▶ **What the task requires**: Gather all lines in the data that hold the string "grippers".

▶ **Dataset extract**:
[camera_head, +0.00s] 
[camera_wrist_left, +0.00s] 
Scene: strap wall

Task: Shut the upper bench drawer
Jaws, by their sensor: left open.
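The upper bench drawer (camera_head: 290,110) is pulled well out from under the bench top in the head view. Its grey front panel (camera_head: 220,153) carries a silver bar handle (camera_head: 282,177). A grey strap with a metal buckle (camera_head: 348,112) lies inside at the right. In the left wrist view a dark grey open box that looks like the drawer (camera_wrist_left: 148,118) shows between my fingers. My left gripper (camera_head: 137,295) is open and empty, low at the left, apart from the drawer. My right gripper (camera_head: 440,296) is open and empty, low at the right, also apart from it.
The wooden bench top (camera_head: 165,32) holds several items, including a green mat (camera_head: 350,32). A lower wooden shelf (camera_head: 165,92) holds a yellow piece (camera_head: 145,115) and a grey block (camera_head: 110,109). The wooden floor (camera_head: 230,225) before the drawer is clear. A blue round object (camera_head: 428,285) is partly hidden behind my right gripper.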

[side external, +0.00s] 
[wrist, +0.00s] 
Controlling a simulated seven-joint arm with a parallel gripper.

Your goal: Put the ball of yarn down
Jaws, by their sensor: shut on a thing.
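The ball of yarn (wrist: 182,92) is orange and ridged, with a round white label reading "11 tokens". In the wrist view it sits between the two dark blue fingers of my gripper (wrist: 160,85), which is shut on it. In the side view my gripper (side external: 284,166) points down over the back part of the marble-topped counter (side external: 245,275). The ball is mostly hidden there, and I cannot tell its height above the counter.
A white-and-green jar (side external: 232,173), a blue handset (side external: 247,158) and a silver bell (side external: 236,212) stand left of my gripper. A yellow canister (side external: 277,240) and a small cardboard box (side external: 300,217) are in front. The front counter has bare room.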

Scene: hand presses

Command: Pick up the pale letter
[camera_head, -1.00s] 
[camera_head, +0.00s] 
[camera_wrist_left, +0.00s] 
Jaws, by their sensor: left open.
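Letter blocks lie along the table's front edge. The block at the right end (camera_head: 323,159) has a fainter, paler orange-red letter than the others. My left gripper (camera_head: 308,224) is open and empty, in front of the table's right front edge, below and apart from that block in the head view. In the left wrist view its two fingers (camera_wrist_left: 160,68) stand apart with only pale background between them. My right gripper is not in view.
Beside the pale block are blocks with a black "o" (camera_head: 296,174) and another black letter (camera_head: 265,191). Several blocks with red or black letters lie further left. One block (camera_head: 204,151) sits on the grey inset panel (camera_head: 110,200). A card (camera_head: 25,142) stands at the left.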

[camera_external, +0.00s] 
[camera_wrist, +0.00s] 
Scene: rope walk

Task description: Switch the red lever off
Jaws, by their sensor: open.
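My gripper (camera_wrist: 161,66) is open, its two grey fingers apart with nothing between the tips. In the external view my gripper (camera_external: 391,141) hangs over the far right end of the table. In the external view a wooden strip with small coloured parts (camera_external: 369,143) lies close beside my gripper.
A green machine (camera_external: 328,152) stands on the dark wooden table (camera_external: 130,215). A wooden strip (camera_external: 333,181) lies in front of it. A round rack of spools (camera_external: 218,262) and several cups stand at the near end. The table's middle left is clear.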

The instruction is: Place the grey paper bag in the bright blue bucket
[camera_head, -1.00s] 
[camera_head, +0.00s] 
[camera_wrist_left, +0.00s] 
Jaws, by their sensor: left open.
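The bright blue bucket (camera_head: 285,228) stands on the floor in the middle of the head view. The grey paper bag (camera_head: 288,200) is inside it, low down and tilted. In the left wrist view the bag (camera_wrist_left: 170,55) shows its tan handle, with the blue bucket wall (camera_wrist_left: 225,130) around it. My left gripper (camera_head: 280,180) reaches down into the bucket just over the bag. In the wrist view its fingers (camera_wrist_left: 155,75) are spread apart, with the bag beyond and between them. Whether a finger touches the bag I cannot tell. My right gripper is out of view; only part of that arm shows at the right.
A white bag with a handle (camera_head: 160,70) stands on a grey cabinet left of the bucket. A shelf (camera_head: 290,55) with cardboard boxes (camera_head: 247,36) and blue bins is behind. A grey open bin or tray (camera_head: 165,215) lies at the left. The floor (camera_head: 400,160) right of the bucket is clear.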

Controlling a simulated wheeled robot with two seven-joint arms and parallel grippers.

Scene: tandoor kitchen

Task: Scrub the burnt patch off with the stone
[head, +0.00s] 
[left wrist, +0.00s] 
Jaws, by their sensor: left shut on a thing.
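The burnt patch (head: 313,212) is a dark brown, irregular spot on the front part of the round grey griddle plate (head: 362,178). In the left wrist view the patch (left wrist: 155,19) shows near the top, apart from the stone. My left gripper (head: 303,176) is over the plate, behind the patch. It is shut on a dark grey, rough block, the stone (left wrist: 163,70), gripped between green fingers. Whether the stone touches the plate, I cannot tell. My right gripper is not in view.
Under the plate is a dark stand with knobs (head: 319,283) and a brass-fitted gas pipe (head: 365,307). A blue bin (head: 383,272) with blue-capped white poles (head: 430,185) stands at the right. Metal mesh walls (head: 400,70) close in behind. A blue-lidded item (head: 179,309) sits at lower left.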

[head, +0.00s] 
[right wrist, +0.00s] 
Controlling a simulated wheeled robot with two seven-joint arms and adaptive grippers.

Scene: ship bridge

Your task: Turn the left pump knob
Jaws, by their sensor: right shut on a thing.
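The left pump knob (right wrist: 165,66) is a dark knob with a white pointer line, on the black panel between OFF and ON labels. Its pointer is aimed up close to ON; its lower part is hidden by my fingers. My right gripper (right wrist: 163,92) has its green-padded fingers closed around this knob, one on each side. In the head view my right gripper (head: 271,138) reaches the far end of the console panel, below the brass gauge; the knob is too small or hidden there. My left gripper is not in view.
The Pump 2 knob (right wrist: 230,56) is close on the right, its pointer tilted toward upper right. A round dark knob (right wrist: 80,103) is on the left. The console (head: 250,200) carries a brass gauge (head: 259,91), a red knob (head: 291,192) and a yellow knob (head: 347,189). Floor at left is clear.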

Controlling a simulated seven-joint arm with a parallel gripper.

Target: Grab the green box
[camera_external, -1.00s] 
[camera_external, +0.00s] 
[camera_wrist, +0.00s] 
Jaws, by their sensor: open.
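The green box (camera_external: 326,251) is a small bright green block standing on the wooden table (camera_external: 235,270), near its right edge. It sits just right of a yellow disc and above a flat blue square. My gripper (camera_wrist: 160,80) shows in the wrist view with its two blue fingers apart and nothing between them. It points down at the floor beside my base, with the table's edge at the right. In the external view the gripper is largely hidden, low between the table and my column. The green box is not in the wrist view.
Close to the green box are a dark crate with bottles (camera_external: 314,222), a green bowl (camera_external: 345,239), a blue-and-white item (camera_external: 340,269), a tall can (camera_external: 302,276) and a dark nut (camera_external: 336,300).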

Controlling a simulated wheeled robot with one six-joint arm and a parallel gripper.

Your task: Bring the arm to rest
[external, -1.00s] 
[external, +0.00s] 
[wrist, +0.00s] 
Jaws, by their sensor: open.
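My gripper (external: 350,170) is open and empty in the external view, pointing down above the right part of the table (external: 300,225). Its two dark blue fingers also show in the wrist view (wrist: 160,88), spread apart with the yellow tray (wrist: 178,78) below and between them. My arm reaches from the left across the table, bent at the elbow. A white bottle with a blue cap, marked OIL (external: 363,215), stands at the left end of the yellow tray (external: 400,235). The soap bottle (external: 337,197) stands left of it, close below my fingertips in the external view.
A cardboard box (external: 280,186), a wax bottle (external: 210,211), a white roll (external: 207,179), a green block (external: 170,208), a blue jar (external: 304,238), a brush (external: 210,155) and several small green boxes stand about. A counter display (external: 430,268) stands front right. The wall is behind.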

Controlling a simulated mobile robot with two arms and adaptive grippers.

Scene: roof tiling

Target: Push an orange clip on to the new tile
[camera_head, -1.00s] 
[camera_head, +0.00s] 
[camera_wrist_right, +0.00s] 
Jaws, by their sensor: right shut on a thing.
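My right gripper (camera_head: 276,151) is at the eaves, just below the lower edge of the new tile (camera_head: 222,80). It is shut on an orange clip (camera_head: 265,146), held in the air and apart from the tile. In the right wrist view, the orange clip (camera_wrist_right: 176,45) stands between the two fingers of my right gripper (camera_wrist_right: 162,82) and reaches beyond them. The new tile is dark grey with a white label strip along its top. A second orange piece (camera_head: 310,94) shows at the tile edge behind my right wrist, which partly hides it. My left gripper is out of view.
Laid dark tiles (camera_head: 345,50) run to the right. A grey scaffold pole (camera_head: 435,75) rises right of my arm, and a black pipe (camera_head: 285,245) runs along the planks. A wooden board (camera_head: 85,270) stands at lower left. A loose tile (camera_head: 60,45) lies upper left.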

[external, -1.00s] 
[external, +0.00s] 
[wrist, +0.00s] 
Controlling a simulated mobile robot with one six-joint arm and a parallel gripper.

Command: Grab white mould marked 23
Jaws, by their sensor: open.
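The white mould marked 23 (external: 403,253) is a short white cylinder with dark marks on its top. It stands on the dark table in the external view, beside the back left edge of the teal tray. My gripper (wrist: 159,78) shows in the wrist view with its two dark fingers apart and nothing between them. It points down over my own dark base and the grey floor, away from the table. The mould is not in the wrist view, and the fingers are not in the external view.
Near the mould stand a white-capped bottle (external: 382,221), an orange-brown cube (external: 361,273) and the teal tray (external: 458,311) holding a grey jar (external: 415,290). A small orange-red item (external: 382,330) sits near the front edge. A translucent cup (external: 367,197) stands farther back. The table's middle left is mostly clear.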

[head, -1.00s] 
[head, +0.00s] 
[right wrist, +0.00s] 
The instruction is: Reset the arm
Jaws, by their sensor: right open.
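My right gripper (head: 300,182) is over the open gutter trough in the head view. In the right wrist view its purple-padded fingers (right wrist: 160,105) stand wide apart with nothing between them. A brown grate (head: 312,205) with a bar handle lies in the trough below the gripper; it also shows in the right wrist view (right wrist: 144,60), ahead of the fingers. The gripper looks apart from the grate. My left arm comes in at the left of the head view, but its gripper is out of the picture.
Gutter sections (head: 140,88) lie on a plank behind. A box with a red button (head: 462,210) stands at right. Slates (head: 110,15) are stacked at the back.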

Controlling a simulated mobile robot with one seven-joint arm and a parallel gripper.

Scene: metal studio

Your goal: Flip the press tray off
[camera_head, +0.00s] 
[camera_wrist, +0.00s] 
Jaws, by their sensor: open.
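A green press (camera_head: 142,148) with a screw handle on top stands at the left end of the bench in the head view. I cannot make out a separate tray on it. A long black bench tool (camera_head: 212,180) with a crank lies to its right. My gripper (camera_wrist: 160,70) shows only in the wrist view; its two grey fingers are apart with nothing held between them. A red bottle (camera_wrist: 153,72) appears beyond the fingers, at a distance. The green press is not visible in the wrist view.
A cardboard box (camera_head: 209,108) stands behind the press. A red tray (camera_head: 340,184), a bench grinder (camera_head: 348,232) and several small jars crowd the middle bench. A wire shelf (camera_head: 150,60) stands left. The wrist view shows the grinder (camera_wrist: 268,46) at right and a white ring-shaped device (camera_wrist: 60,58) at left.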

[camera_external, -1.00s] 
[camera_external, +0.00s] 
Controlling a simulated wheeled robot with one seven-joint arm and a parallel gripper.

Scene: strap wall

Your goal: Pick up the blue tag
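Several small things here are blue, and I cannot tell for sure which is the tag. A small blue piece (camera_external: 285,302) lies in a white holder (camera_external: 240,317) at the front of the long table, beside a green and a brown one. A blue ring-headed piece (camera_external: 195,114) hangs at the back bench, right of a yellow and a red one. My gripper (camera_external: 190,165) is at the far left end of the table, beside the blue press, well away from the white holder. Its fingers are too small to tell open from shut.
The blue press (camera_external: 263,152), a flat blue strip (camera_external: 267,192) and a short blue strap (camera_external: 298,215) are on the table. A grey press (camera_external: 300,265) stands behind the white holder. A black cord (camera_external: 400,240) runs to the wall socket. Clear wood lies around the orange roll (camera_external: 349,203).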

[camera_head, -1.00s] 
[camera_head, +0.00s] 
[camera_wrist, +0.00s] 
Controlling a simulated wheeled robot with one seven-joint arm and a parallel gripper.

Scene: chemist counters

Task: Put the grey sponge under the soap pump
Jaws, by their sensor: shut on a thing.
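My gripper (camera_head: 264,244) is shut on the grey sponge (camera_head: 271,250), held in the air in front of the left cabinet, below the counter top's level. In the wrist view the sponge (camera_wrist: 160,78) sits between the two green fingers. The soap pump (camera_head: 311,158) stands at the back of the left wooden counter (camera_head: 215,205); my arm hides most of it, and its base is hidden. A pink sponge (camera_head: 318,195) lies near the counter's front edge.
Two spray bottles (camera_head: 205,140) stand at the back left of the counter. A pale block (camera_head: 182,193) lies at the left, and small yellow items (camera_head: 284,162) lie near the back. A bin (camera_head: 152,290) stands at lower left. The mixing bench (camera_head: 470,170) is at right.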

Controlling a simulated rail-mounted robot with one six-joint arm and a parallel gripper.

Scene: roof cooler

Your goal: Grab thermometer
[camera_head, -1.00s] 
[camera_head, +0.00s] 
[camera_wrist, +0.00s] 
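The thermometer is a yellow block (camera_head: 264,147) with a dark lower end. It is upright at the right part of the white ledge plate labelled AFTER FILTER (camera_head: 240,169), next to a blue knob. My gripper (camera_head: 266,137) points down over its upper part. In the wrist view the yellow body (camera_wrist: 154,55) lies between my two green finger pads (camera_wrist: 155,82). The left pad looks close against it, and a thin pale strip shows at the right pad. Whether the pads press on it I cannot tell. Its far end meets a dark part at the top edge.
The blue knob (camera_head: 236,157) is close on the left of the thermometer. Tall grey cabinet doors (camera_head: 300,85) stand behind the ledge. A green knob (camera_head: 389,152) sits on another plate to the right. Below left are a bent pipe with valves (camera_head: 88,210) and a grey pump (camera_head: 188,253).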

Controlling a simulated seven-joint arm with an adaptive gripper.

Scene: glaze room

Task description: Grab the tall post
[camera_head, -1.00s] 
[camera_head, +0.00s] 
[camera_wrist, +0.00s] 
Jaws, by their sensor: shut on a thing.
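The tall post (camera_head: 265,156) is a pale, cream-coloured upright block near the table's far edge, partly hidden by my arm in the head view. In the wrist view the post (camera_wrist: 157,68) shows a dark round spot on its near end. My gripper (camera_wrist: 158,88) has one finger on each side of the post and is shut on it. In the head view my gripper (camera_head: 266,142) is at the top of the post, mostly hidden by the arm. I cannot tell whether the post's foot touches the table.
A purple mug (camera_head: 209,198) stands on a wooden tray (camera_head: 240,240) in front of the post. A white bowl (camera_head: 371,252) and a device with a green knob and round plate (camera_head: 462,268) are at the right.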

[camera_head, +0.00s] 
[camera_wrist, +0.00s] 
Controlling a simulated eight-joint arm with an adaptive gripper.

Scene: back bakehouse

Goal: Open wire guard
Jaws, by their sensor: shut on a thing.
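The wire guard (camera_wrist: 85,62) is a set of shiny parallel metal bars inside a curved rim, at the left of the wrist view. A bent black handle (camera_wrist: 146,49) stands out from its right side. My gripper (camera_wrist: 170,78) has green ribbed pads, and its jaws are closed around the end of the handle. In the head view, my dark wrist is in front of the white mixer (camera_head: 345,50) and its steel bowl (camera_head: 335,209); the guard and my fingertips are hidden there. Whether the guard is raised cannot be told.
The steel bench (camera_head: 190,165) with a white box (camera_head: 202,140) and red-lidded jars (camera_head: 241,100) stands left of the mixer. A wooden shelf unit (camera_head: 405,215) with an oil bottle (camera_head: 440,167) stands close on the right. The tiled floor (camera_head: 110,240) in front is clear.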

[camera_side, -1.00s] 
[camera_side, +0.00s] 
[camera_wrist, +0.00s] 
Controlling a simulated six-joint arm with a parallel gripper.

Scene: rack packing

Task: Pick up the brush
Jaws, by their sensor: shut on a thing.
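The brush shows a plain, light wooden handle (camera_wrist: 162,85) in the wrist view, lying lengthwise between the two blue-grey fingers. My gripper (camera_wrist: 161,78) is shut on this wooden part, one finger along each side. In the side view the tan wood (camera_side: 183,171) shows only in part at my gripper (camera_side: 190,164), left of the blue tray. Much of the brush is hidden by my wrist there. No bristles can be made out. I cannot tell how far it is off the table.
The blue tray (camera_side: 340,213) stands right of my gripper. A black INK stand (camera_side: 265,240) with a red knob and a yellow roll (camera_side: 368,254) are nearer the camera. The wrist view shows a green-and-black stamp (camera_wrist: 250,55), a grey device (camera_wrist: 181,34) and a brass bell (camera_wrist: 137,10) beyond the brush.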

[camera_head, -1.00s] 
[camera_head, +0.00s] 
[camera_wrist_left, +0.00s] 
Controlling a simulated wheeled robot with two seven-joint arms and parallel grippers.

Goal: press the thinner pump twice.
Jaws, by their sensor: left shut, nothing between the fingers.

▶ **Solution to this problem**:
Controlling a simulated wheeled robot with two seven-joint arms and parallel grippers.
Controlling a simulated wheeled robot with two seven-joint arms and adaptive grippers.
Controlling a simulated mobile robot with two arms and adaptive grippers.
Controlling a simulated wheeled robot with two seven-joint arms and parallel grippers.

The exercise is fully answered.